I created a wacz with

wacz create

It loads fine within replayweb.page.

Browsing through leads to an unexpected behaviour. Clicking on some links will bring you to a different page. I crawled a bulletin board. So browsing a overview page and clicking on a thread will lead you to a differnt thread.

Example: Overview page contains a link to showflat.php?Number=5970002, but it will take you to showflat.php?Number=1005878.

This is only happening with the wacz file, not with the warc.gz, so I'm pretty confident that it's either something in the wacz creation process, in the wabac.js handling or within replayweb.page.

I've verified that the the index.cdx file within the warc does contain an entry for showflat.php?Number=5970002. The index.idx file does not, but I'm not sure if it should.

Looking at the IndexedDB via Chrome Dev Console shows 107813 entries for resources if I open the warc.gz file, just 2700 entries for the wacz file.

I'm happy to share the warc file if that helps or any other information that helps to debug this.

ikreymer commented 3 years ago

Thanks for reporting! Would you be able to share the WACZ file?

The WACZ format is designed to load everything on demand, however, the replay system also has a fuzzy matching system that attempts to match inexact responses. The system is necessary match inexact timestamps or other params.

My guess is that for some reason, the two systems may be conflicting here, and the fuzzy matching is being applied without first pulling in additional data to see if there is an exact match.

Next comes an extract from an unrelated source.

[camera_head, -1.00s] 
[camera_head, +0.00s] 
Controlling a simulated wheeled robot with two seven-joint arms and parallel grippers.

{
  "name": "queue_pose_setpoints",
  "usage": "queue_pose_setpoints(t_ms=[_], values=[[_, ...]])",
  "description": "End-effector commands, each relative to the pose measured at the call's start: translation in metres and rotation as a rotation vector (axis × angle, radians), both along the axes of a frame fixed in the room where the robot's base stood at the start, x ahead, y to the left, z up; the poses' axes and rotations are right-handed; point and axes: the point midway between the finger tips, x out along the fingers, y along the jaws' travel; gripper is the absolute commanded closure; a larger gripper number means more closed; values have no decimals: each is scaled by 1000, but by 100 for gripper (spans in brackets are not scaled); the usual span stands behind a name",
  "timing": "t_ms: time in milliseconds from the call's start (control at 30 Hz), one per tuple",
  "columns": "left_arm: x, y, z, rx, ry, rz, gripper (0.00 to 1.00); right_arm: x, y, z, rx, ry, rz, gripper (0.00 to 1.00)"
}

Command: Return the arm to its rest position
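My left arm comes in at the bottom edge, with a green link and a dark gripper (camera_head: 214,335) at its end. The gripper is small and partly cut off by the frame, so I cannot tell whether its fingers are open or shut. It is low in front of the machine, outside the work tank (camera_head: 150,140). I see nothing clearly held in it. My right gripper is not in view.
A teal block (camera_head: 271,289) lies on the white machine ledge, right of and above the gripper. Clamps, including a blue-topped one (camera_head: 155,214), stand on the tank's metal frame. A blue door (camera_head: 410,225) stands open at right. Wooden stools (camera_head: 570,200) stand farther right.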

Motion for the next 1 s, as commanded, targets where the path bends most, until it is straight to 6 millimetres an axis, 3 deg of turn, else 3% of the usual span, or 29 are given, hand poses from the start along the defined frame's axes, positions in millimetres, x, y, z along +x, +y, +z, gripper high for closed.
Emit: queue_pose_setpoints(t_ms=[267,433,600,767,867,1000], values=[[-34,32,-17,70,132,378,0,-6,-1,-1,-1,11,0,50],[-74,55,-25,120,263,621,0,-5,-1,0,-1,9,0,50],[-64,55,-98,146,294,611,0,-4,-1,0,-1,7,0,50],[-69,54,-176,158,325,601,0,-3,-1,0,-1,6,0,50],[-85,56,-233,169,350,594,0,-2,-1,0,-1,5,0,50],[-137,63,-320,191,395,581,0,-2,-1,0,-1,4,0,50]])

In the case of the WARC, everything is loaded into memory, but this is less than ideal and does not scale well for large archives. I'll see if I can repro this with a smaller data set, but if you can share the WACZ, that would be helpful!

cfeddersen commented 3 years ago

Sure, here you go: https://drive.google.com/file/d/1sYtCxxNno_XCqYN86B2cGi2WFs4E6fxT/view?usp=sharing

Url in my example is http://forum.herr-der-ringe-film.de/showflat.php?Number=5970002&fpart=all

ikreymer commented 3 years ago

@cfeddersen Sorry for delay, I think this should work now on replayweb.page and in upcoming release of the app. I believe this was fixed from latest change in wabac.js (the uppercase in the query string caused it to be sorted incorrectly due to a missing lowecase conversion)

Should be able to test locally or even directly from google drive. If you have the file loaded already, select 'Purge Cache + Full Reload' just in case.

ikreymer commented 3 years ago

Fairly certain this should be fixed, so closing for now. Please report if this is still an issue.

cfeddersen commented 3 years ago

Working fine now, thank you very much!